Il collegio giudicante, ritiratosi in camera di consiglio, ha accolto le argomentazioni del collegio difensivo, composto dagli avvocati Massimiliano Coppa, Paolo Coppa, Antonio Vanadia, Giovanni Zagarese, Eugenio Garritano, ha posto il sigillo sulla piena legittimità della condotta della dirigente Bernaudo e degli altri imputati assolvendo gli stessi con la formula più ampia perché il fatto non sussiste.

La Bernaudo dichiara “ L’amarezza rimane per una vicenda rivelatasi strumentale, e proprio per questo ho già conferito espresso mandato al mio legale di approntare tutte le tutele previste dalla legge in mio favore per tutti i danni a me causati”.

I FATTI

La vicenda processuale era iniziata nel 2015 quando l’allora presidente del Collegio sindacale dell’Azienda Sanitaria Provinciale di Cosenza Dott. Giorgio Champeyront trasmise alcuni atti formati direttamente dalla Dott.ssa Giuliana Bernaudo, in concorso con altri dipendenti dell’ASP identificati in Carmine Bruno (difeso dall’Avv.
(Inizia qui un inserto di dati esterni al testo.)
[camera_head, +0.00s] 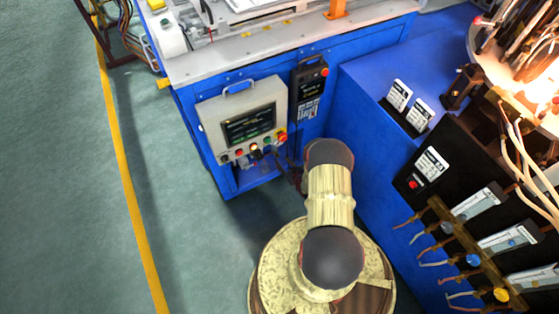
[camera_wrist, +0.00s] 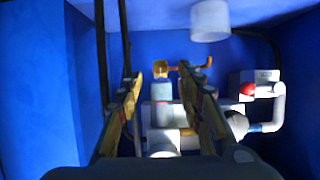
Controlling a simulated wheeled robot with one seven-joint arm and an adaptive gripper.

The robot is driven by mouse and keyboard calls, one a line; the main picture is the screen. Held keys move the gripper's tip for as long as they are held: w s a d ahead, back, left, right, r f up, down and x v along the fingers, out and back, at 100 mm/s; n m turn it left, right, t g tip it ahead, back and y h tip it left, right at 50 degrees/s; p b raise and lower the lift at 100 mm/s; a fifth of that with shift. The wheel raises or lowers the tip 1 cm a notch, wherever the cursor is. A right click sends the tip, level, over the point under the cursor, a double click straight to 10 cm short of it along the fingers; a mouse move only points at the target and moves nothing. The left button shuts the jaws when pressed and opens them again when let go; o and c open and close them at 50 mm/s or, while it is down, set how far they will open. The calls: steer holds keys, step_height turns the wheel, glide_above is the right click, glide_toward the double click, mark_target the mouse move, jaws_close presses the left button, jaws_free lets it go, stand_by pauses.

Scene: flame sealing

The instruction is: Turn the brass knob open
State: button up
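In the wrist view, a small brass-coloured knob or lever (camera_wrist: 198,67) sits on a grey valve body (camera_wrist: 161,92), ahead of my gripper (camera_wrist: 160,78). The two fingers are spread apart with nothing held between them. The valve body shows in the gap, and the right fingertip overlaps part of the brass piece in the picture. I cannot tell how far beyond the tips it is. In the head view my arm hides the area below it, and my gripper does not show.
Grey pipework with a red knob (camera_wrist: 247,90) stands at the right, and a white cylinder (camera_wrist: 210,20) hangs above. Blue walls (camera_wrist: 40,80) enclose the space. In the head view, a control box (camera_head: 245,122) and glowing burner (camera_head: 545,85) flank my arm; open floor (camera_head: 60,200) lies left.

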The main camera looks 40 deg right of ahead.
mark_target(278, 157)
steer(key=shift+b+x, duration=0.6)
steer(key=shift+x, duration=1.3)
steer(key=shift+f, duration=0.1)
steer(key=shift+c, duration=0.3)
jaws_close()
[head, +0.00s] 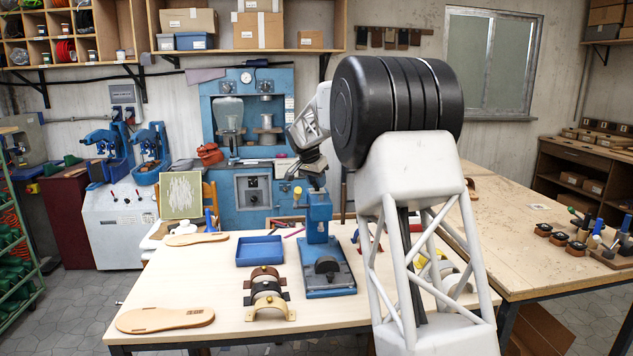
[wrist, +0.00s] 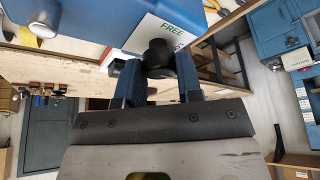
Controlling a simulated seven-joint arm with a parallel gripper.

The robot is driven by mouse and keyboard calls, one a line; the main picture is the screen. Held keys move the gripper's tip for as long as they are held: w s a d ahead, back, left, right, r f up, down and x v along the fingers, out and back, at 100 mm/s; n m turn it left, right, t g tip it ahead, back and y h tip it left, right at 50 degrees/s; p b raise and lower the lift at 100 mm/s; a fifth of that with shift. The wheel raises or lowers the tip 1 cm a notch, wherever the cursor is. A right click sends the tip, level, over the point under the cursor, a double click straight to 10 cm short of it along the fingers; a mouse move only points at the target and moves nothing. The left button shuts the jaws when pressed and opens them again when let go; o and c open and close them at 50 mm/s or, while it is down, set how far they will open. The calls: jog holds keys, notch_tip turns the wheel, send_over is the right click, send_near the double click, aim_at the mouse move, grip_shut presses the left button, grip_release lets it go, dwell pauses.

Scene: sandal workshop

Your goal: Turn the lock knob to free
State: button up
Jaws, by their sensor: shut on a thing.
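A small blue bench press (head: 319,208) stands on the wooden table, with a dark round piece (head: 327,265) on its base. In the wrist view the blue head of the press (wrist: 75,18) fills the upper left. A white label reading FREE (wrist: 170,28) is on it, beside a black round lock knob (wrist: 157,52). My gripper (wrist: 158,78) is shut on the knob, one dark blue finger on each side. The knob's pointing direction cannot be told. In the head view my gripper (head: 314,180) is at the top of the press, and the knob is hidden.
On the table (head: 225,285) are a blue tray (head: 260,250), several curved strap pieces (head: 267,290) left of the press, and sandal soles (head: 165,320). My arm hides much of the table's right part. A second table (head: 535,250) stands at the right.

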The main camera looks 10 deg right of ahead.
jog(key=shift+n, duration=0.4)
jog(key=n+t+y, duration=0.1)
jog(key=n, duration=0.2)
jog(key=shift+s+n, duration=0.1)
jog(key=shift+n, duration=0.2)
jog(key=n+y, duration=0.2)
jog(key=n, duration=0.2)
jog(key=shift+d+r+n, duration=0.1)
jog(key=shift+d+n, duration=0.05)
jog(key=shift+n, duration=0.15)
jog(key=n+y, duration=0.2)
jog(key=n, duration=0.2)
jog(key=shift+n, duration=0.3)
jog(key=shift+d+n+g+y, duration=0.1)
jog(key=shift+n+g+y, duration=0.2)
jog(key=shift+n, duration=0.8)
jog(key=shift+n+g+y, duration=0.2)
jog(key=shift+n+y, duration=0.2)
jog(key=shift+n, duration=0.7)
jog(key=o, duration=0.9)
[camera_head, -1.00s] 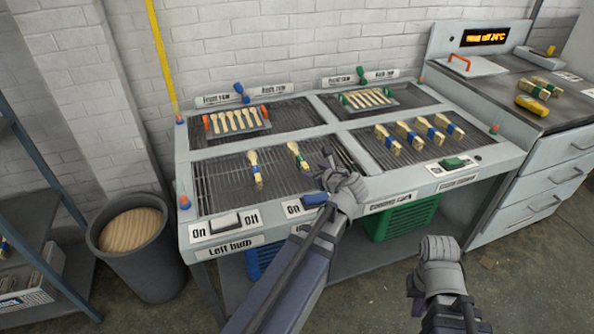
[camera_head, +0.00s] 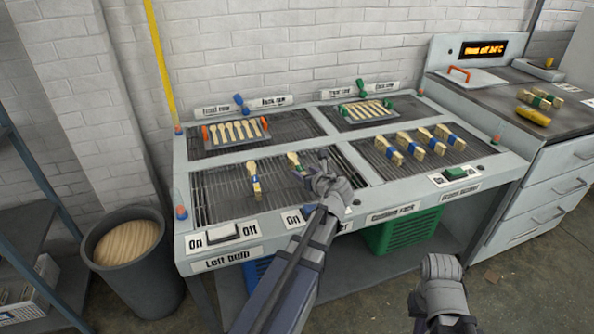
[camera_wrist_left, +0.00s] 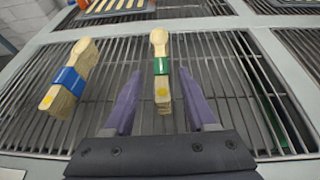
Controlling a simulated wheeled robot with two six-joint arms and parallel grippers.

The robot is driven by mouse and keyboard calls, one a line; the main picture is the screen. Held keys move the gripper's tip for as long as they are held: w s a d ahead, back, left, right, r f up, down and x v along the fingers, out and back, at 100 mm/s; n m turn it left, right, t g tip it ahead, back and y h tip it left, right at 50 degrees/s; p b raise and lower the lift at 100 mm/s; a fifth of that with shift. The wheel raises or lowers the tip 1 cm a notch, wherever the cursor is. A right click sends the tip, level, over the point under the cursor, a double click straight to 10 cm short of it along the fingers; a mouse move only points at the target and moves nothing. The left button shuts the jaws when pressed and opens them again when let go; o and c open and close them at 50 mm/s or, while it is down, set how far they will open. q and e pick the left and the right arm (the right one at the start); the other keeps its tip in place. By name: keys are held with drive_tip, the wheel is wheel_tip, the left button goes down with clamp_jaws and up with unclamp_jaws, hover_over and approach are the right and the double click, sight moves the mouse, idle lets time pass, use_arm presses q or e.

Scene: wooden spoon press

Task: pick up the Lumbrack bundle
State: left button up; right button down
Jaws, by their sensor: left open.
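No readable label in view says Lumbrack. A spoon bundle with a green band and a yellow dot (camera_wrist_left: 162,92) lies on the left front grate. In the head view the same bundle (camera_head: 293,160) is partly hidden by my left gripper (camera_head: 322,176). In the left wrist view my left gripper (camera_wrist_left: 161,76) is open, with one finger on each side of this bundle; contact cannot be told. A blue-banded bundle (camera_wrist_left: 68,80) lies to its left, also in the head view (camera_head: 255,178). My right gripper (camera_head: 440,285) hangs in front of the bench, its jaws unclear.
Several blue-banded bundles (camera_head: 410,145) lie on the right front grate. Racks with orange ends (camera_head: 235,131) and green ends (camera_head: 366,110) sit behind. A bin (camera_head: 125,255) stands left. On the right counter lie a bundle (camera_head: 540,99) and a yellow object (camera_head: 533,116).

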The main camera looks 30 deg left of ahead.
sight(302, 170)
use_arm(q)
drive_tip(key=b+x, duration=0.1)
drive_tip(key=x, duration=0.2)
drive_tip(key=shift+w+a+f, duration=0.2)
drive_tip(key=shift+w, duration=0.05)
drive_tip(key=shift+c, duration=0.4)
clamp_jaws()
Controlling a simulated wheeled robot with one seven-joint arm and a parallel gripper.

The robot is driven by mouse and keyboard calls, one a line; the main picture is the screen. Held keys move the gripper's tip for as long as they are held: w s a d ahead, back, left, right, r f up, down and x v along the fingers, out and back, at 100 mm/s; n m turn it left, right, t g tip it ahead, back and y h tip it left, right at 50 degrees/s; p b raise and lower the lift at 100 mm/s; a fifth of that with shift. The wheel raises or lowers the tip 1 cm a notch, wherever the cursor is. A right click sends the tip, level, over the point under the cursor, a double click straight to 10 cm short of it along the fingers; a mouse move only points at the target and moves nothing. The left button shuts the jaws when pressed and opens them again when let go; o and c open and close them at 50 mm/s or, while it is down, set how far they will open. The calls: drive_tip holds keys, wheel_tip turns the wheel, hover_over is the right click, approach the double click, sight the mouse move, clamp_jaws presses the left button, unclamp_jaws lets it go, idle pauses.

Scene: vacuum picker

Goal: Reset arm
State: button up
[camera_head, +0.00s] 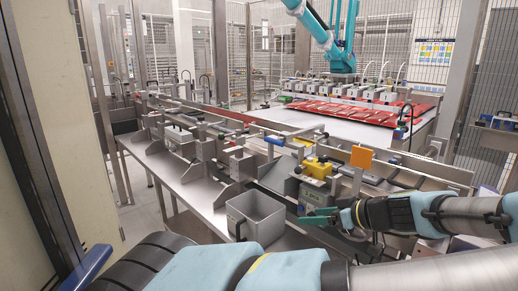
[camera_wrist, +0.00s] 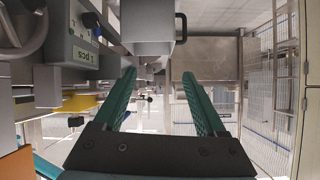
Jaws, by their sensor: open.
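My gripper (camera_head: 320,218) is at the lower right of the head view, at the end of my arm coming in from the right edge. In the wrist view its two green fingers (camera_wrist: 156,72) are spread wide, with nothing between them. A grey metal bin (camera_head: 255,213) stands on the bench to the left of the gripper in the head view. It also shows at the top of the wrist view (camera_wrist: 150,35), which looks upside down, just beyond the fingertips. The lower part of the gripper is partly hidden in the head view.
A grey box with a label (camera_head: 316,190) stands close behind the gripper, with an orange plate (camera_head: 361,157) nearby. The steel bench (camera_head: 190,190) runs off to the upper left with several fixtures. Red trays (camera_head: 350,108) lie behind, under a teal robot arm (camera_head: 342,50).

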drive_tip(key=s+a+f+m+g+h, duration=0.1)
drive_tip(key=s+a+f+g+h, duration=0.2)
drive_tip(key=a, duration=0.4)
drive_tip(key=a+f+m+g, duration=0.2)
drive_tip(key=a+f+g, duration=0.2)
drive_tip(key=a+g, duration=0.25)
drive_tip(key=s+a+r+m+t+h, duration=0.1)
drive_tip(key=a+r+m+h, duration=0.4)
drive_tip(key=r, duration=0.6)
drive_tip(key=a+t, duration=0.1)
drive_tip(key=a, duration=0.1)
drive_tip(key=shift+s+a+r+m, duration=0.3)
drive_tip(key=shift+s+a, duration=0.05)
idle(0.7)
Eugenio Garritano) Aldo Senatore (difeso dall’Avv. Antonio Vanadia) e Luigi Palumbo (difeso dall’Avv. Giovanni Zagarese) al tempo direttore del Distretto del Tirreno dell’Azienda Sanitaria Provinciale di Cosenza, laddove la stessa con delibera n.2524/ del 2.12.2014 ebbe a conferire un incarico a titolo gratuito, dopo una selezione per titoli all’Avvocato Alessia Greco la quale, sempre dopo essersi posizionata al quarto posto della graduatoria, fu collocata come vincitrice per i titoli e le competenze appropriate sempre a titolo gratuito e senza alcun obbligo futuro di assunzione per l’Asp di Cosenza.

Il problema per chi ebbe a trasmettere gli atti all’Autorità Giudiziaria competente fu il fatto che tra la dirigente Bernaudo e l’Avvocato Greco intercorreva un vincolo di parentela al punto da far gridare allo scandalo comportando addirittura un’accusa di abuso d’ufficio per la Bernaudo, senza però che l’Avvocato Greco fosse mai indagata nello stesso procedimento.